VM Storage Policies for vVols – With those policies, you can set rules for VMs that apply to your vVols datastores (if used). You can for example have different storage devices, some of them replicated for DR or different performance characteristics.
You can create policies based on the capabilities of your storage array, or you can even create ones using tags.
Tag-based rules reference the tags that you assign to the datastores and can filter the datastores to be used for the placement of the VMs.
You need to create those policies by yourself to match them with your storage device. You might have a storage array that has hardware acceleration enabled or has some parameters such as minimum latency, that has to be entered concerning storage I/O control. You usually must check this with your hardware manufacturer.
Where do I create a storage policy?
Open the Create VM Storage Policy wizard. Click Menu > Policies and Profiles > Under Policies and Profiles, click VM Storage Policies > Click Create VM Storage Policy
then click Next and you will be able to specify and enable host-based rules, enable rules for vSAN storage or enable tag-based placement rules.
and then you can specify either Encryption or Storage I/O control-based policy creation.
The next screen shows vSAN options where you can chose options for vSAN topology (stretched clusters included), and failures to tolerate. There you can choose what redundancy you want this policy to cover. This can be Raid-1, Raid-5 with erasure coding or Raid-6 with erasure coding. Each time with 1 or 2, see 3 hosts failures. Pretty neat.
If you have checked the tags based policy, the next screen shows the options there. You can use your tags already created or if you haven't created them, you should go and do that because this is the place where you can select those tags being used with the storage policy.
You can create custom policies for VMs and custom tags for storage devices. This is useful when you for example have a storage device that does not support VASA so you can't see the storage characteristics inside the vSphere client. (yes it is VASA which does that).

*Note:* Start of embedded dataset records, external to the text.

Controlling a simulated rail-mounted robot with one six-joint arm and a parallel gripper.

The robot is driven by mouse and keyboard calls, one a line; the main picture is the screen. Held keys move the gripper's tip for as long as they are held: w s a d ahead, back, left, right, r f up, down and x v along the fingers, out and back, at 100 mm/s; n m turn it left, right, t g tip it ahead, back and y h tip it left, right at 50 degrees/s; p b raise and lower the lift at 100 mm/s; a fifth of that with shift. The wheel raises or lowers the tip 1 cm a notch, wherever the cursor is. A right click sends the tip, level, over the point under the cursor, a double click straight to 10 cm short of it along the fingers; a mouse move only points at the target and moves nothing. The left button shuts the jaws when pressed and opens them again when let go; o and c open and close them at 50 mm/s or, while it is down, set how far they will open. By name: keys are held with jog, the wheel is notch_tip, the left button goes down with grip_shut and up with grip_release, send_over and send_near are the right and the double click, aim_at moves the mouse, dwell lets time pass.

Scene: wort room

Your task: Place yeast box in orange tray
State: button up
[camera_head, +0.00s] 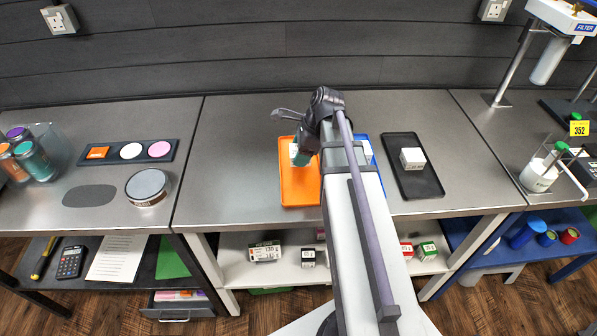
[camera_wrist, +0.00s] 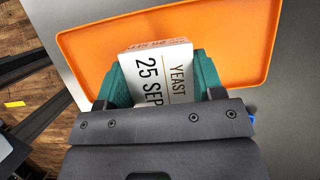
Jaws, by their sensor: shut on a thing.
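The yeast box (camera_wrist: 158,75) is white, with "YEAST" and "25 SEP" printed on it in the wrist view. My gripper (camera_wrist: 162,80) is shut on it, with a green finger on each side. The orange tray (camera_wrist: 230,30) lies beyond and under the box in the wrist view. In the head view, my gripper (camera_head: 300,152) is over the orange tray (camera_head: 300,190), and a bit of the white box (camera_head: 294,150) shows beside the fingers. I cannot tell whether the box touches the tray floor. My arm hides the tray's right side.
A blue tray (camera_head: 377,180) with a white item is partly hidden behind my arm. A black tray (camera_head: 425,188) holds another white box (camera_head: 412,158) to the right. The tabletop left of the orange tray is clear. Small boxes stand on the shelf (camera_head: 230,272) below.

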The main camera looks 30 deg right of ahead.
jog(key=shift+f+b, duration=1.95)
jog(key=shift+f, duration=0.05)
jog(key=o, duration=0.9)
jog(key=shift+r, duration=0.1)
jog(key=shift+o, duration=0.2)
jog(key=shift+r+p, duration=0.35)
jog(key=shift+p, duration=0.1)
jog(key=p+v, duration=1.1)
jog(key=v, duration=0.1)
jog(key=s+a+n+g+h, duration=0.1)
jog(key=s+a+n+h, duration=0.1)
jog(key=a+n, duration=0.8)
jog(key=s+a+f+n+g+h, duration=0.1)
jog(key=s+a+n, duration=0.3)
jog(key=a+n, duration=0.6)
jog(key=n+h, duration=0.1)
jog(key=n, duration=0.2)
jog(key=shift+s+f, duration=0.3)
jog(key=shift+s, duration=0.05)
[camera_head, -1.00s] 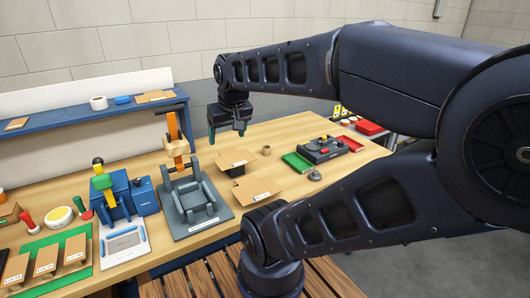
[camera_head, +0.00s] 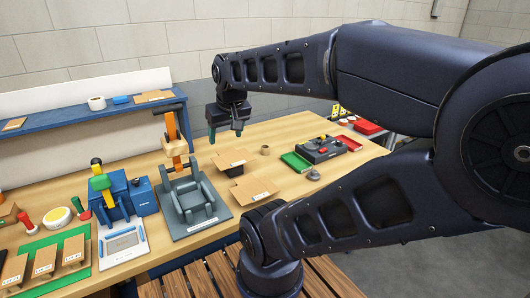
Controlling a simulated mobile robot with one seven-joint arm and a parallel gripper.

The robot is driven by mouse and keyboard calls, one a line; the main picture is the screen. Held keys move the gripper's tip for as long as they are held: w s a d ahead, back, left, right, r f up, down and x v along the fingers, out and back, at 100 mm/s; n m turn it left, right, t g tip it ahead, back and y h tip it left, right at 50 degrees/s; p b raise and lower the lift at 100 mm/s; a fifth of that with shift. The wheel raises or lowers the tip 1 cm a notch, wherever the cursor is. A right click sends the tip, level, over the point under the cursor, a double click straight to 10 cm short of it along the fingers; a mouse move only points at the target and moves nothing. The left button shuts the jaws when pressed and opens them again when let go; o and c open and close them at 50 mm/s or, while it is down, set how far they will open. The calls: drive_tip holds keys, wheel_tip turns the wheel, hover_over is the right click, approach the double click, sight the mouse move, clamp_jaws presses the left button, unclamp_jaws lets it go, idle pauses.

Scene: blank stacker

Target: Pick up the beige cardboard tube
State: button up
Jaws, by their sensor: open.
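A small beige cardboard tube (camera_head: 265,150) stands on the wooden table, just right of the upper cardboard piece and left of the green tray. My gripper (camera_head: 226,136) hangs from my arm with its fingers pointing down. It is open and empty, above the table, left of the tube in the picture and apart from it.
Two cardboard pieces (camera_head: 253,190) lie between the grey fixture (camera_head: 190,215) and the tube. A green tray (camera_head: 296,162), a dark device (camera_head: 320,150) and a small grey knob (camera_head: 313,174) are to the right. An orange-handled press and blue shelf (camera_head: 90,113) stand left.

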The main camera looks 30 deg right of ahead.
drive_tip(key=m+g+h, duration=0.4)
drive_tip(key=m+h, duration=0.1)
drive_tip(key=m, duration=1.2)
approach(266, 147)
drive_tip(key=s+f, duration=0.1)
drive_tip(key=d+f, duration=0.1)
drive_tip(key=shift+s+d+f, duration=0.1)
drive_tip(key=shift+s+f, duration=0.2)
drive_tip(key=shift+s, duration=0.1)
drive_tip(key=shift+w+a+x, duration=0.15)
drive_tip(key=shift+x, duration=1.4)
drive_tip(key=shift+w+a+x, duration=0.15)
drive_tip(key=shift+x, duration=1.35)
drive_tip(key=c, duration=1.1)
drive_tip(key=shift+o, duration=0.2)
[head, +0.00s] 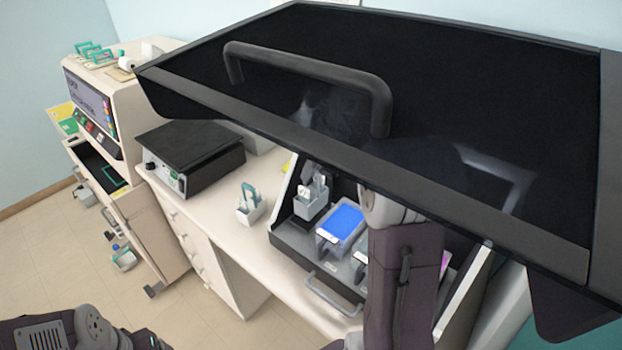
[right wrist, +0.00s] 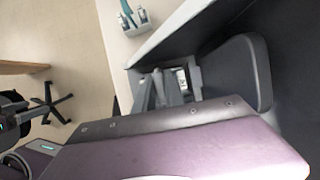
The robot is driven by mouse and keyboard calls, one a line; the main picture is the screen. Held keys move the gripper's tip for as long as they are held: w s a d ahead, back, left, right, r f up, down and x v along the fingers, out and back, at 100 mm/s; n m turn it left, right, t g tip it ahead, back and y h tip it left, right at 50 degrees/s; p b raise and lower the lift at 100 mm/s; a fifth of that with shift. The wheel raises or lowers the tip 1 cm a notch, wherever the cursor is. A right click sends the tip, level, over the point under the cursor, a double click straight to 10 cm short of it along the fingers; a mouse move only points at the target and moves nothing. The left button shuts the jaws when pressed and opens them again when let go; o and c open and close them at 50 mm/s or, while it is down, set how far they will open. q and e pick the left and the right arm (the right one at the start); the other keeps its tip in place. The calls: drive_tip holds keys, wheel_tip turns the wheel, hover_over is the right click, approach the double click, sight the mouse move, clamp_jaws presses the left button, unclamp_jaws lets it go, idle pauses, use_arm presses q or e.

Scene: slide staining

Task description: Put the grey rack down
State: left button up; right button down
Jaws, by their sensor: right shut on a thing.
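In the right wrist view my right gripper (right wrist: 163,92) is shut on a grey rack (right wrist: 190,80), with a pale label-like patch beside it. The jaws and rack are small and dark there, and the rack's lower part is hidden, so I cannot tell whether it touches what is below. In the head view my right arm reaches in under the dark glass sash (head: 470,120), and the arm and sash hide the gripper. Grey holders (head: 312,200) with pale labels stand inside the hood. My left arm shows only at the bottom left; its gripper is out of view.
A dish with a blue surface (head: 341,223) sits on the hood's dark floor. A white holder with a green rack (head: 249,207) stands on the bench left of the hood. A black-topped instrument (head: 190,155) stands further left. The sash hangs low over my arm.

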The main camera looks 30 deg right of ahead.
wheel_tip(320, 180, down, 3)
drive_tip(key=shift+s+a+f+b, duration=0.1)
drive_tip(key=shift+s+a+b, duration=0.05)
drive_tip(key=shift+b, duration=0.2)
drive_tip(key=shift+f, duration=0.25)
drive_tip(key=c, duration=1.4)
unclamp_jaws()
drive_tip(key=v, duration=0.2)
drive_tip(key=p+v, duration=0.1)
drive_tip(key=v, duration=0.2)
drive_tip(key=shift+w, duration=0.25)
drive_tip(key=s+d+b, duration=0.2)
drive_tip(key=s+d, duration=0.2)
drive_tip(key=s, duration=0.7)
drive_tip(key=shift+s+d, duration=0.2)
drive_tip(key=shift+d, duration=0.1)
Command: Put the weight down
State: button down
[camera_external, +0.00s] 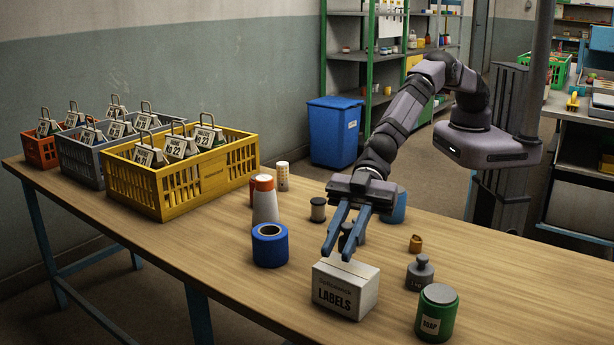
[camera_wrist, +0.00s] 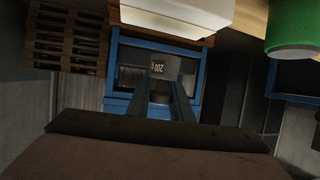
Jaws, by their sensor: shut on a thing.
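My gripper (camera_external: 338,248) is over the table, behind and above the white LABELS box (camera_external: 345,288), fingers pointing down. It is shut on a small grey weight (camera_wrist: 165,66), which shows between the fingertips in the wrist view with its "200" marking upside down. In the external view the held weight is a dark shape (camera_external: 347,236) partly hidden by the blue fingers. A second, larger grey weight (camera_external: 420,272) with a knob stands upright on the table to the right of the box. In the wrist view my gripper (camera_wrist: 163,95) also shows.
A green soap tin (camera_external: 437,312), blue tape roll (camera_external: 270,245), orange-topped bottle (camera_external: 264,200), dark spool (camera_external: 318,209) and brown object (camera_external: 416,243) stand around. The tabletop (camera_external: 520,270) is clear at right.

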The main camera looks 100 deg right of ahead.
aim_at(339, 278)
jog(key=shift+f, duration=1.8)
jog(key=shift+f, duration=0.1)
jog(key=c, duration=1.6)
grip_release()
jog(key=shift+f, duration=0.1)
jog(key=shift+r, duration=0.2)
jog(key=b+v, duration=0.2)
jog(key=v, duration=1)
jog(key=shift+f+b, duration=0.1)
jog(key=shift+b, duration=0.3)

As an example, you could create a tag named Diamond and use it for your storage which has the best performance.
Virtual Disk Types
When creating your VM and specify virtual disk, you need to select and specify whether the disk will be thin disk, eager zeroed thick or lazy zeroed thick disk. Let's have a look at those differences below:
Eager Zeroed Thick – in this case you have the disk space allocated and erased (we say zeroed out) during the time of the creation of the file (so it takes more time). If you storage has VAAI support, then the process is fast, but if not and the disk creation process cannot be offloaded to the device, it might take a significant time, depending on the size. Best performance disk.
Lazy zeroed thick – here, the disk space is allocated, but not zeroed. It only happens when needed. Each block is zeroed when there is a demand of write.
Thin provisioned – here in this case, the disk space is not allocated or zeroed during the time of creation. But space is allocated On-Demand only. The performance isn't as good as with thick disks, but the process is immediate. Also, you save space on datastore. (Remember – don't over allocate space on datastore).
vSAN Specific storage policies
We've talked briefly about those policies during the wizard creation.
Primary Level of Failures to tolerate (PFTT) – this policy basically defines how many hosts and device failures VM objects can survive. For “n” failures tolerates, the data is stored in “n+1” locations. It's the default policy.
Secondary Level of Failures to tolerate (SFTT) – this policy when used in stretched clusters, defines how many additional host failures can be tolerated after you have a site failure. the number of additional host failures that the object can tolerate after the number of site failures defined by PFTT is reached. If PFTT = 1 and SFTT = 2, and one site is unavailable, then the cluster can tolerate two additional host failures. Default value is 1. Maximum value is 3. Check details within VMware docs here.
Data locality – This policy has different options (None, preferred and secondary) and it allows objects to be limited to one site or one host in stretched clusters environment. The default setting is none.
Failure Tolerance Method – you can define data replicaton mechanism. You specify whether you want capacity with RAID-1 (mirroring) or you want performance with Raid – 5/6 (with erasure coding)
Number of disk stripes per object – this is the number of capacity devices where each VM replica is striped. Default is 1, but you can set max to 12, but consumes more resources.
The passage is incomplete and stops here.